August 9, 2002
Rewriting Economic History
We proudly celebrate July 4 as the date our country was founded. But most historical accounts suggest that the lights of Independence Hall in Philadelphia were dark on that day in 1776, with the pivotal decisions leading to the creation of our republic having occurred two days earlier. Should we cancel our July 4 holiday and start celebrating July 2?
Some version of that question is faced by the statisticians in the Federal government every time they get new information on the economy. Sometimes it is new data that arrive after a longer passage of time. In other instances, it is a new method of combining and assembling the data already on hand. Whatever the source, the new information shifts the sands of our economic landscape, making historical growth appear and disappear in the nanoseconds it takes for a computer screen to refresh. Do we admit to the world that the economy is really not the way we said it was yesterday?
With a few prominent exceptions, the answer from the Federal statistical agencies to this question is yes. Thus we received the news from the Bureau of Economic Analysis that the U.S. recession of 2001 was not the one-quarter wonder that we thought it was last month. In fact, according to the restated figures on Gross Domestic Product released by the BEA, the U.S. economy actually suffered three consecutive quarters of declining output last year, beginning with the first quarter.
Moreover, the BEA now says that the worst quarter for the economy last year was actually the second quarter, and not the third, as originally stated. Data revisions turned what was once said to be an anemic, but positive, 0.3 percent rate of expansion during April-June of 2001 into a 1.6 percent rate of contraction. That's a nearly two percentage point revision in growth, representing about $175 billion worth of output. Or, if you like, about 46 times as large as the restatement WorldCom made over a span of years.
It's hard to imagine a worse time to make these kinds of adjustments. With this year's second quarter growth figures coming in at a scant 1.1 percent, and the first quarter's growth revised downward from 6.1 to 5.0 percent, the U.S. economic recovery is looking a lot more fragile today than it did only a month ago. News that the recession itself was longer than previously thought is hardly welcome at this point.
But we ignore the truth at our own peril. Its may be harmless to celebrate Independence Day on the fourth of July, but acting as if the economy is safely out of the woods when the facts say otherwise is clearly dangerous.
But what exactly are the facts? The revisions our statisticians make to economic history are truly a double-edged sword. They may get us closer to the truth, but they also remind us that no one really knows what the truth is. And the unpleasantness and approximations that one must make to even attempt a task as daunting as adding up the entire American economy is something that most economists and business people would rather not know.

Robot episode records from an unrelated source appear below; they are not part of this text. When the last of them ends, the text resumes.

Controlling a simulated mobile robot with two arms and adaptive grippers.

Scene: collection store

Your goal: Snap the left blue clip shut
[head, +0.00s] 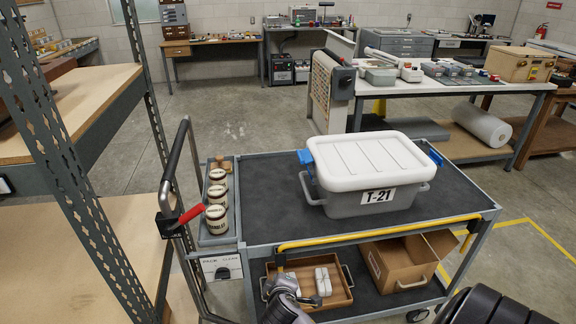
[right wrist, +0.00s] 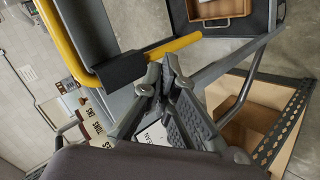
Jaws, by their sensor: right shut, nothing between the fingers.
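A grey box with a white lid (head: 368,157) and a T-21 label stands on the cart's dark top. The left blue clip (head: 305,157) is at the lid's left end and seems to stick outward; its exact angle is too small to tell. Another blue clip (head: 436,157) shows at the right end. My right gripper (head: 298,292) is low at the cart's front, below the box and apart from it. In the right wrist view its fingers (right wrist: 161,88) are together and empty, close to the yellow bar's end. My left gripper is not in view.
The yellow bar (head: 375,232) runs along the cart's front edge. Labelled jars (head: 216,204) stand in a side tray at left, near a red lever (head: 192,213). The lower shelf holds a wooden tray (head: 338,294) and an open carton (head: 405,265). The cart top left of the box is clear.

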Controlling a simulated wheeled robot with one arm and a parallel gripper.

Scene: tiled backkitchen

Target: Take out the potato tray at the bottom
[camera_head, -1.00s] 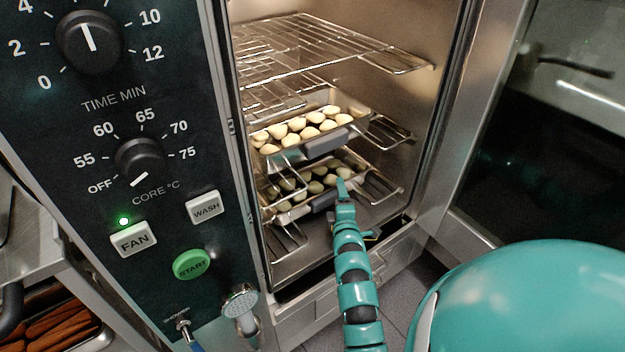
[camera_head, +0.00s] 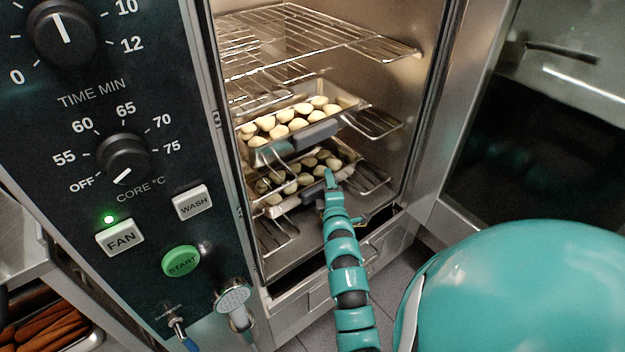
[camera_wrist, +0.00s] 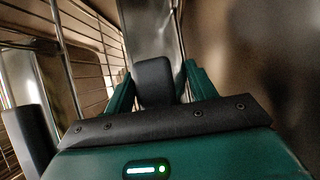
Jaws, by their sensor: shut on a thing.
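The bottom potato tray (camera_head: 350,168) is a metal tray of pale potatoes on the lower rack inside the open oven. Its dark handle (camera_head: 312,192) is at the front. My gripper (camera_head: 330,182) reaches in from below and is at this handle. In the wrist view the dark handle (camera_wrist: 153,80) stands between the two teal fingers of my gripper (camera_wrist: 157,88), which is shut on it. The tray's potatoes do not show in the wrist view.
A second potato tray (camera_head: 352,104) with a dark handle sits on the rack just above. Empty wire racks (camera_head: 320,40) are higher up. The control panel (camera_head: 120,130) is at the left, and the oven's right frame (camera_head: 432,130) stands close to my arm.

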It’s a task that's not going to get any easier. Much of what we produce in our economy, like entertainment, legal advice, or health care, can't be measured and weighed like the widgets of old economic textbooks. When different parts of the economy, especially computers, grow rapidly, it can expose ugly flaws in methods we thought were working. And, to make matters worse, spending on defense and other priorities may crowd out funding increases for the agencies that feed all of our appetites for economic information.
There's an old saying that economists like to compute growth out to two decimal points just to prove they have a sense of humor. In the wake of these revisions to our economic history, and in anticipation of those that will certainly follow, the grim truth in that joke is quite apparent.